- _DATA LINES_
* * *
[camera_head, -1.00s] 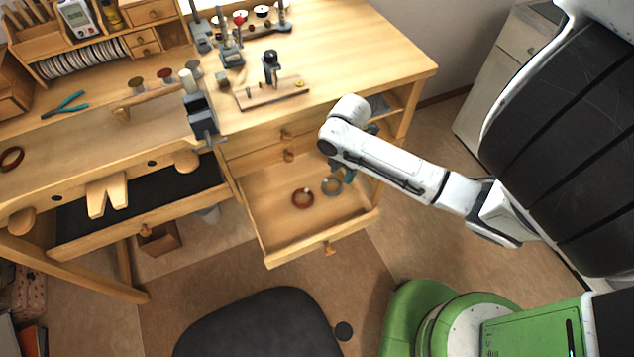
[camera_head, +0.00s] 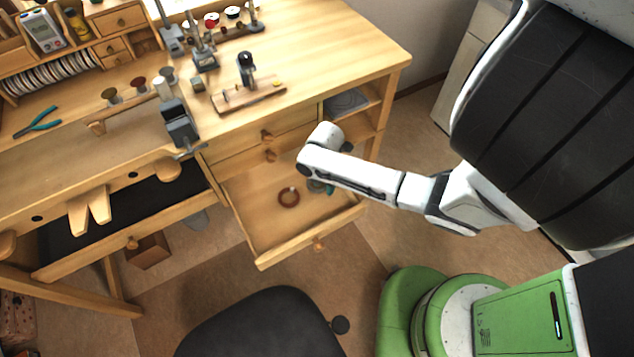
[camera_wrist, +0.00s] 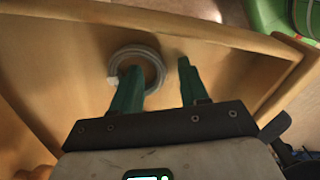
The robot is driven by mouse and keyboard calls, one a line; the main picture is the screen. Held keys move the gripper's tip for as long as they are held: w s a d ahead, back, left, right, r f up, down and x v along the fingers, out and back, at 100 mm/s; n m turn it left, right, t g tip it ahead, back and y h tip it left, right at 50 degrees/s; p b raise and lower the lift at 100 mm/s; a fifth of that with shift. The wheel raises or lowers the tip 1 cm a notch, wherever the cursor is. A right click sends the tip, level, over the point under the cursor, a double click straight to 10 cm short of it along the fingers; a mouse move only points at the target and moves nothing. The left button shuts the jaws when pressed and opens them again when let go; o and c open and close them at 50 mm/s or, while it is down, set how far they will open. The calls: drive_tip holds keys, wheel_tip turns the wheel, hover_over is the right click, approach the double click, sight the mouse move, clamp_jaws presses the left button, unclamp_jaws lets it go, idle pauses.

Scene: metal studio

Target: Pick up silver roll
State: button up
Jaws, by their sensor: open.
* * *
- _WHAT THE EXERCISE ASKS_
Repeat all the data as it stands, dropping any images it holds.

- _SOLUTION TO THE EXERCISE_
[camera_head, -1.00s] 
[camera_head, +0.00s] 
[camera_wrist, +0.00s] 
The robot is driven by mouse and keyboard calls, one a line; the main picture is the screen. Held keys move the gripper's tip for as long as they are held: w s a d ahead, back, left, right, r f up, down and x v along the fingers, out and back, at 100 mm/s; n m turn it left, right, t g tip it ahead, back and y h tip it left, right at 50 degrees/s; p b raise and lower the lift at 100 mm/s; a fifth of that with shift. The wheel raises or lowers the tip 1 cm a notch, wherever the cursor is. A right click sends the tip, level, over the point under the cursor, a double click straight to 10 cm short of it along the fingers; a mouse move only points at the target and moves nothing. The left button shuts the jaws when pressed and opens them again when let go; o and c open and close them at 50 mm/s or, while it is down, set how far they will open. The calls: drive_tip holds keys, wheel_tip turns the wheel, hover_over is the right click, approach the double click, sight the mouse move, clamp_jaws presses the left button, unclamp_jaws lets it go, idle pauses.

Scene: metal studio

Target: Pick up silver roll
State: button up
Jaws, by their sensor: open.

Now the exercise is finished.